┌──
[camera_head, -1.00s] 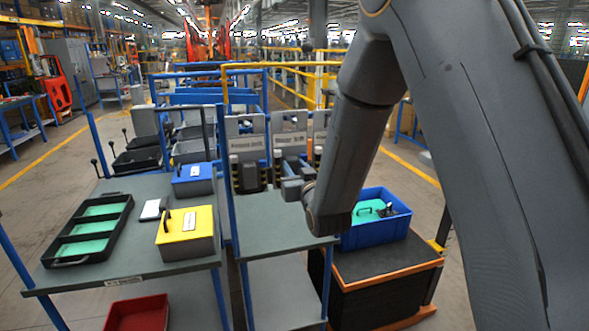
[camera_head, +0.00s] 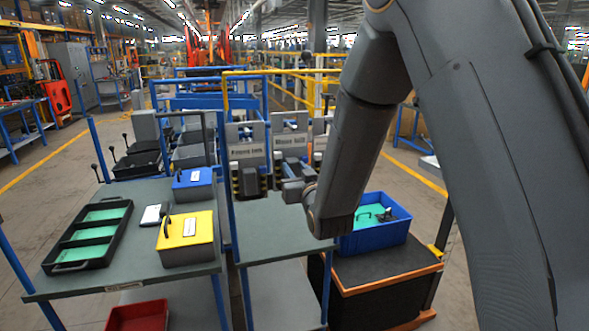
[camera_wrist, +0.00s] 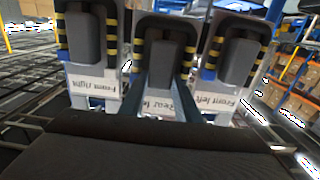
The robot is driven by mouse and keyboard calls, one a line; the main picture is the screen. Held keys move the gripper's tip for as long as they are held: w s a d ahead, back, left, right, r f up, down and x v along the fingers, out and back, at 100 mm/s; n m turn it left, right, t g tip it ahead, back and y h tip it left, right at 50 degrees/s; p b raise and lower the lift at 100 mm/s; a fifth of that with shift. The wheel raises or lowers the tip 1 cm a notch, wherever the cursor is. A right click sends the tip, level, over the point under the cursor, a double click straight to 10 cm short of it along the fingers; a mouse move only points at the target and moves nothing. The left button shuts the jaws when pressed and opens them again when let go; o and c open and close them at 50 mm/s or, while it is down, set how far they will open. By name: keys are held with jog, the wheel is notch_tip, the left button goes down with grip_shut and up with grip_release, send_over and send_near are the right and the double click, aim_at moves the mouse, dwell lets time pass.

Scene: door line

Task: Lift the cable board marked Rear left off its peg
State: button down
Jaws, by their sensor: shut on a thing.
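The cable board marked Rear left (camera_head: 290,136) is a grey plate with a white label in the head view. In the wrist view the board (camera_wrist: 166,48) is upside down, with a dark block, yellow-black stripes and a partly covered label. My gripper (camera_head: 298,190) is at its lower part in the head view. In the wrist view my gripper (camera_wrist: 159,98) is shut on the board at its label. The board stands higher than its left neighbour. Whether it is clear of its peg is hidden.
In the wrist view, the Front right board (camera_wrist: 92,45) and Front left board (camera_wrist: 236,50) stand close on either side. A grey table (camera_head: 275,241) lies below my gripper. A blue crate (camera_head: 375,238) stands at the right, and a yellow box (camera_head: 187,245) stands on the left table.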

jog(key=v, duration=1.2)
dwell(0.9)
└──
Copy out each line that contains the word "button".

The robot is driven by mouse and keyboard calls, one a line; the main picture is the screen. Held keys move the gripper's tip for as long as they are held: w s a d ahead, back, left, right, r f up, down and x v along the fingers, out and back, at 100 mm/s; n m turn it left, right, t g tip it ahead, back and y h tip it left, right at 50 degrees/s; p b raise and lower the lift at 100 mm/s; a fifth of that with shift. The wheel raises or lowers the tip 1 cm a notch, wherever the cursor is. A right click sends the tip, level, over the point under the cursor, a double click straight to 10 cm short of it along the fingers; a mouse move only points at the target and moves nothing. The left button shuts the jaws when pressed and opens them again when let go; o and c open and close them at 50 mm/s or, while it is down, set how far they will open. By name: keys are held with jog, the wheel is notch_tip, the left button goes down with grip_shut and up with grip_release, send_over and send_near are the right and the double click, aim_at moves the mouse, dwell lets time pass.
State: button down

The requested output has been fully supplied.